Aug 15, 2018, 12:47 PM by Wei Luo

Last time the U.S. unemployment rate fell below 4% was 2000. At the time, annual growth in office rents had exceeded 5% for five consecutive years, arriving at a high mark of 11% that year. Construction had burgeoned in a robust economy until, as we know, the music stopped. We have discussed the key role central banks play in economic cycles,[1] but that is not to say businesses and consumers are off the center stage.

As the job market tightens, occupier demand increases and rental growth accelerates, investors, lenders, and developers collectively do more business, take on more risk and drive up supply to match the rising demand. This heats up the economy, and inflation urges the central bank to raise interest rates. Demand usually softens after that, while supply growth moves on with overbuilding and overtaking, which trigger a recession. 

But we may find ourselves in an unusual case this time: eight years and ten months have passed since the unemployment rate peaked in October 2009. By comparison, it took seven years and 10 months for unemployment to move from peak to trough during the U.S.’ longest recorded cycle, which lasted 11 years. We are on track to break the longest-cycle record.


Figure 1: U.S. Office Stock and Rent Growth (%)

figure 1

Source: BLS, CBRE Econometric Advisors, August 2018.

For the past four months, the unemployment rate has remained at 4% or less. Inflation has been steadily rising. The Federal Reserve has raised interest rates seven times in the past three years. The consensus is that we are late in the cycle. However, rental growth has lagged core inflation. Supply growth has yet to pick up its pace (Figure 1). We expect the office stock to grow 1.7% in 2018, but that rate is nowhere near the previous high. Considering the soft rental growth against upward movement in borrowing and construction costs, investors are not highly incentivized to increase supply.

Why hasn’t rental growth climbed higher during this economic expansion? In 2012, office-using job growth surpassed that of 2005, and rent growth was at comparable levels (Figure 2). Nonetheless, investors remained risk-averse. The 10-year Treasury yield hit a low of 1.4%. In September 2012, the Fed initiated an open-ended Quantitative Easing (QE), attempting to boost market confidence and stabilize growth.

Figure 2: Treasury Yield, Job Growth and Office Rental Growth (%)

figure 2

Source: Oxford Economics, CBRE Econometric Advisors, August 2018.

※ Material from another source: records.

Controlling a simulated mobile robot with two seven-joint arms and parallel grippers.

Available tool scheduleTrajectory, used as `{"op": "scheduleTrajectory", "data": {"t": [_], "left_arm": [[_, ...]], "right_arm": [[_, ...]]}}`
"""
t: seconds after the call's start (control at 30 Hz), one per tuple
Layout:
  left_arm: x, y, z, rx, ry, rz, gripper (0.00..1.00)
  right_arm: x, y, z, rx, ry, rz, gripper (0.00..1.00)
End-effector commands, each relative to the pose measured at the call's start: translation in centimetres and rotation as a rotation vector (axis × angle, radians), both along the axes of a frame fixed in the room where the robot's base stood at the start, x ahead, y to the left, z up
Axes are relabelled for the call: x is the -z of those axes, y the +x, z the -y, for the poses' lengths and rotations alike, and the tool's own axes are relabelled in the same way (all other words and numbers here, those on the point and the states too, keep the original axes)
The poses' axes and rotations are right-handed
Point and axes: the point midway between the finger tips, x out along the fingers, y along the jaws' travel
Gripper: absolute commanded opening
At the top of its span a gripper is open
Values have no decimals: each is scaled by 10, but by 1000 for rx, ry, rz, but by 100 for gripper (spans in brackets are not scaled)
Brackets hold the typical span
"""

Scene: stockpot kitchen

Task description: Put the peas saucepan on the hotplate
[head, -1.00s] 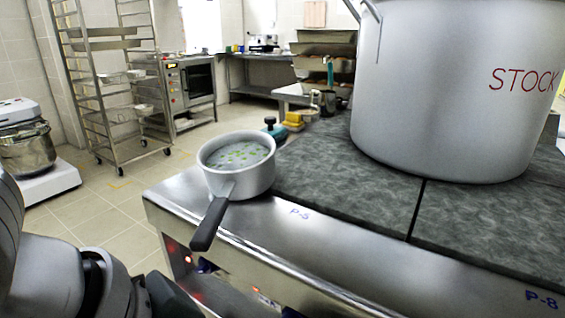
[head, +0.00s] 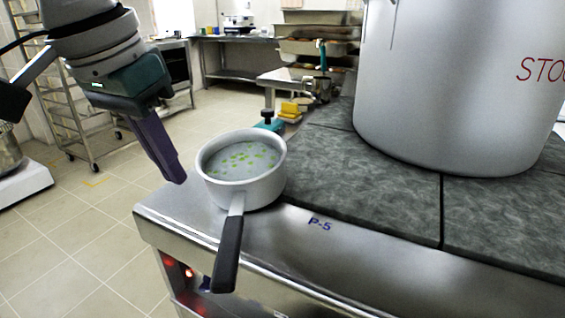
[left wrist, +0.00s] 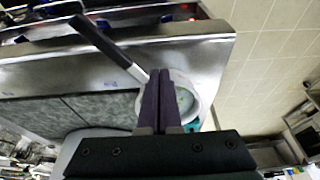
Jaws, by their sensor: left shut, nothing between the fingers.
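The peas saucepan (head: 241,180) is a small pale metal pan with green peas in liquid. It stands upright at the left corner of the steel stove top, its dark handle (head: 228,256) pointing to the front. The hotplate (head: 367,177) is a dark grey mottled slab right of the pan; the pan stands beside it. My left gripper (head: 178,180) is shut and empty, pointing down just left of the pan. In the left wrist view its fingers (left wrist: 161,74) are together and partly cover the saucepan (left wrist: 190,101). My right gripper is not in view.
A big stockpot (head: 455,90) stands on the slabs at the right. A rack (head: 75,115) stands at the far left. The floor left of the stove is clear.

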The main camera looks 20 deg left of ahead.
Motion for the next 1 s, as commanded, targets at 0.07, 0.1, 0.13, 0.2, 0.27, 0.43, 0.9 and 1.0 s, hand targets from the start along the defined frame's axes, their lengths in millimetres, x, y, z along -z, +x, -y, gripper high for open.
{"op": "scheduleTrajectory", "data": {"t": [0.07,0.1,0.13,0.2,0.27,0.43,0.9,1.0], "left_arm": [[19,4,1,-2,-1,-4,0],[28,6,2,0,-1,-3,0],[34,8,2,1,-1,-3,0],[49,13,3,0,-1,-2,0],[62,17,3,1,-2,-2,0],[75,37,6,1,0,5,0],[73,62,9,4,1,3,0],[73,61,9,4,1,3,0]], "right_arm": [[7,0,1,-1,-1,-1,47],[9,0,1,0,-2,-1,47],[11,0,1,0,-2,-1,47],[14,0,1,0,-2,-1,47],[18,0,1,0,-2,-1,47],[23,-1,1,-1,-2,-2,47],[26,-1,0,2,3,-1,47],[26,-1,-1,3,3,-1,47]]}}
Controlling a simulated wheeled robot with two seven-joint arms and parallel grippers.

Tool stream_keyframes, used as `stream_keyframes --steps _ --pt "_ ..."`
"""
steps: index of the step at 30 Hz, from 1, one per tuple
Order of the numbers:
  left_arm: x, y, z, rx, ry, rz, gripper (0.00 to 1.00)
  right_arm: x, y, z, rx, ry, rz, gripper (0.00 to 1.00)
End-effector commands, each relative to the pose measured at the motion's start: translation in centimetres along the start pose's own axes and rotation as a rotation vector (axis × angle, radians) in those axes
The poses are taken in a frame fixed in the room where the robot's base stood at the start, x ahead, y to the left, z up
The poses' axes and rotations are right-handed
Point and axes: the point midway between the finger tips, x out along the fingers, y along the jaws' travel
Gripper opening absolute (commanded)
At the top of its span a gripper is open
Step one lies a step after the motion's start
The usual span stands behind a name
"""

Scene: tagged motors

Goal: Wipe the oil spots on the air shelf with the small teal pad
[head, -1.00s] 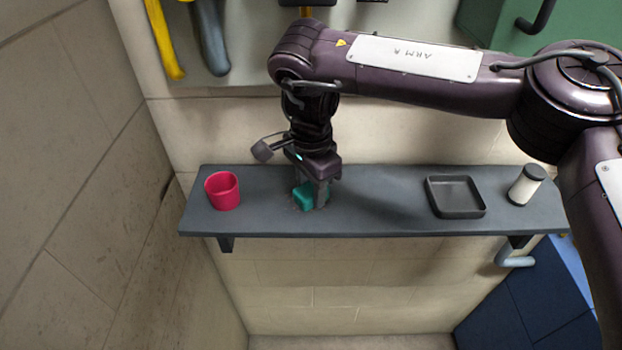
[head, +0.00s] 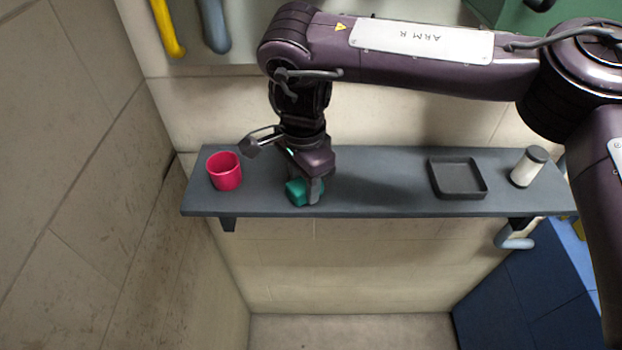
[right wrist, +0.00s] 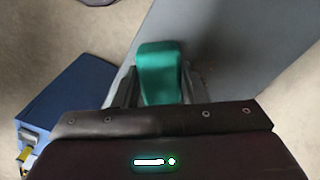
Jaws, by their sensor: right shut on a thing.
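The air shelf (head: 385,200) is a dark grey board on the wall. My right gripper (head: 312,187) is over its left half, near the front edge, shut on the small teal pad (head: 296,193). The pad also shows between the fingers in the right wrist view (right wrist: 160,72), its far end sticking out past them. The pad is at the shelf top; I cannot tell whether it presses on it. Faint dark specks, perhaps oil spots (right wrist: 207,72), show beside the pad in the right wrist view. The pad and gripper hide the shelf under them. My left gripper is out of view.
A red cup (head: 225,172) stands left of the gripper on the shelf. A black square tray (head: 458,190) and a white jar with a dark lid (head: 528,167) stand at the right. The shelf between gripper and tray is clear. A side wall (head: 90,170) is at the left.

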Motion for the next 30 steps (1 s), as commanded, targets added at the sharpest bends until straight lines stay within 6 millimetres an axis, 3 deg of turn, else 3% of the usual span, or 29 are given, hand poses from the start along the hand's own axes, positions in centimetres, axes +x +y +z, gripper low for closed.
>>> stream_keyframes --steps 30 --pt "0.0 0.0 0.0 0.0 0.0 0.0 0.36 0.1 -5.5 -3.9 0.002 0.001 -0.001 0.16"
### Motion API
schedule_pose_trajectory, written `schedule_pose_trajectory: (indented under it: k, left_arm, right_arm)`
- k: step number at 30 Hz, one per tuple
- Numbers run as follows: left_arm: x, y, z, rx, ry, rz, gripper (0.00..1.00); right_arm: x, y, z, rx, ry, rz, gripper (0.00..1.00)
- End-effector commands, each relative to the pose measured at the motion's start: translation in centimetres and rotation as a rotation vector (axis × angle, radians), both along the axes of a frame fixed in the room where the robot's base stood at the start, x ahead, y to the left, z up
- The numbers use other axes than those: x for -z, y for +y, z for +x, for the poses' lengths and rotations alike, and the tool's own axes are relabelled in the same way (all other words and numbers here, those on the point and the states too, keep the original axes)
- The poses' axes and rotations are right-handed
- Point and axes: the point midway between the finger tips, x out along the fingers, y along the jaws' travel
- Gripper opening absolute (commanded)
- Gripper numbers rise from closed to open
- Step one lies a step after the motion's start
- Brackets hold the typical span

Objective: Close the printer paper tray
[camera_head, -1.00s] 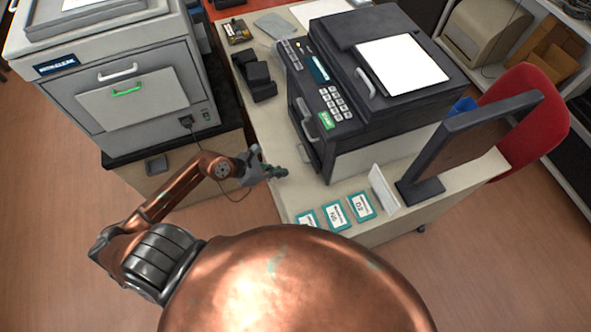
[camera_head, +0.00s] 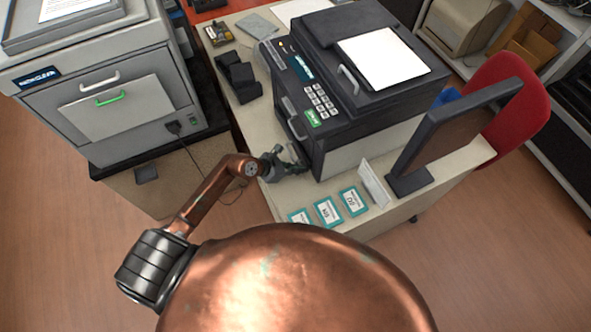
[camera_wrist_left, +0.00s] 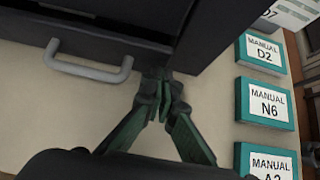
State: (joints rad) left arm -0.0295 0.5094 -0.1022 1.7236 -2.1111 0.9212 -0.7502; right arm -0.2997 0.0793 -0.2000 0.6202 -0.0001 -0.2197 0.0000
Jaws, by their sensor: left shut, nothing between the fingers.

We won’t address the QE impacts in detail here, but the Fed’s move largely encouraged prudence in the market. Confidence did not seem to rise as quickly as the Fed’s balance sheet, however. The market reacted badly in 2013 when the Fed stated its intent to scale back bond purchases. As soon as supply gained momentum, rental growth moderated.

Fiscal policy is not the only unique character this cycle. Digitization has also played a significant role. Since 2010, financial companies and governments have been consolidating their physical space while raising their investment in technology. More businesses have begun develop workplace strategies that create a more collaborative, secure and efficient office environment. This trend continues, in sync with the rise of co-working space.

We think the slow growth of rent and supply will continue during the extended cycle. Without over-expansion, we don’t expect to see the national imbalances that investors saw during the past two recessions.